Concentration-Dependent Chemical Expansion in Lithium-Ion Battery Cathode Particles

In this work, the effect of the concentration-dependent chemical-expansion coefficient, β, on the chemo-elastic field in lithium-ion cathode particles is examined. To accomplish this, an isotropic linear-elastic model is developed for a single idealistic particle subjected to potentiostatic-discharge and charge conditions. It is shown that β can be a key parameter in demarcating the chemo-stress–strain state of the cathode material undergoing nonlinear volumetric strains. As an example, such strains develop in the hexagonal-to-monoclinic-phase region of LixCoO2 (0.37 ≤ x ≤ 0.55) and, subsequently, the corresponding β is a linear function of concentration.
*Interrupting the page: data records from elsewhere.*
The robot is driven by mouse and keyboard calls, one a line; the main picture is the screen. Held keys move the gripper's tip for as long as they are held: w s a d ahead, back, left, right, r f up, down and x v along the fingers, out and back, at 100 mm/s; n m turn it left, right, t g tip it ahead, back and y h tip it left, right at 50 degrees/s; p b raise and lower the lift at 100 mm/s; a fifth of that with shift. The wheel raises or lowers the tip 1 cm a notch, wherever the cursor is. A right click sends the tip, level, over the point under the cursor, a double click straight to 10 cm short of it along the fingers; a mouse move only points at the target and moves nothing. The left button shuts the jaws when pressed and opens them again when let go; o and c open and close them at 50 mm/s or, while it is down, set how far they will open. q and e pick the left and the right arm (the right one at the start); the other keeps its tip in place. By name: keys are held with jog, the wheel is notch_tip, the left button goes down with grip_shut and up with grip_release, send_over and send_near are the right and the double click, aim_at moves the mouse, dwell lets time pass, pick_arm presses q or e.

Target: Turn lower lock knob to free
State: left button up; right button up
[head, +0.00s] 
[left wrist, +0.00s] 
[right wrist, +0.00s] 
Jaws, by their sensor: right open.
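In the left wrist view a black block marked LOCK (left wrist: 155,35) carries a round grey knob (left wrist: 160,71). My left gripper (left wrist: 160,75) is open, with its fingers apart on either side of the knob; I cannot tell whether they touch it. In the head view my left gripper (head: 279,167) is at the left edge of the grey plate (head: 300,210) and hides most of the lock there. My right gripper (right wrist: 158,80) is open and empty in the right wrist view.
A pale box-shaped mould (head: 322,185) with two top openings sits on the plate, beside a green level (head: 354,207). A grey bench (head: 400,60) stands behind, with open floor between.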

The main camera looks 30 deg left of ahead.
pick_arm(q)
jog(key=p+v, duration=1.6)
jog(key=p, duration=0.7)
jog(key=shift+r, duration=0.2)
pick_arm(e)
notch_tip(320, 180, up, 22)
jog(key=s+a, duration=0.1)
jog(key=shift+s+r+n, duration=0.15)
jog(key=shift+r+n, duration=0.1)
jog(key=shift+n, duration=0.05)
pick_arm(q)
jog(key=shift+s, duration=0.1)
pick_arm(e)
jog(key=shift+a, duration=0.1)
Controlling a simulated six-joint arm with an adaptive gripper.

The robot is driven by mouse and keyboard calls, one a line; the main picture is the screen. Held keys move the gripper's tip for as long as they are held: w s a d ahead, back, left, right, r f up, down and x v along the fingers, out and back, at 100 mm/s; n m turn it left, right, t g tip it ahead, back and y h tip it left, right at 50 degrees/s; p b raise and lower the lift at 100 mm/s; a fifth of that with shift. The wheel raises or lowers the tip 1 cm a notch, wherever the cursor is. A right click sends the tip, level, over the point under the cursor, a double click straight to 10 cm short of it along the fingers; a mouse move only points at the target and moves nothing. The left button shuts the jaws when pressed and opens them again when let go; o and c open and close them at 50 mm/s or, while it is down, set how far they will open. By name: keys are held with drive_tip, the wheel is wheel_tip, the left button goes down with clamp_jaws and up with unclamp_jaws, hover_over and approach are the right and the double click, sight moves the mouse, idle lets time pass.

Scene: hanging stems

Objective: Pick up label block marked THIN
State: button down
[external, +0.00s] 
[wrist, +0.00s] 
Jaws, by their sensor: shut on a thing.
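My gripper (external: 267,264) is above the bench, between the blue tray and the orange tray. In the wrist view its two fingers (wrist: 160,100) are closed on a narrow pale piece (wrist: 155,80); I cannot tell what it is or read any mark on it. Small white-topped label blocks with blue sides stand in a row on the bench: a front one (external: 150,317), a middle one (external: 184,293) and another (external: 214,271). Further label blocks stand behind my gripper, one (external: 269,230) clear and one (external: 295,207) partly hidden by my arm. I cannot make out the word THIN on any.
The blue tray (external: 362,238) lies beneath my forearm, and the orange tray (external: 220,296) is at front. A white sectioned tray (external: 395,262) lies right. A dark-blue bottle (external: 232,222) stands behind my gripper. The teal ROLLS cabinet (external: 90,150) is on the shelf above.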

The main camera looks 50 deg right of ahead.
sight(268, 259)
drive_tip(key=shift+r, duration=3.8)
Previous studies have assumed a constant value for β. Findings suggest that the composition-generated chemo-elastic field that is based on a linear-β dramatically affects both the interdiffusion and the mechanical behavior of the LixCoO2 cathode particle. Because the chemo-elastic phenomena emanate in a reciprocal fashion, the resulting linear β-based hydrostatic-stress gradients significantly aid the diffusion of lithium. Thus, diffusion is accelerated in either electrochemical process that the cathode material undergoes.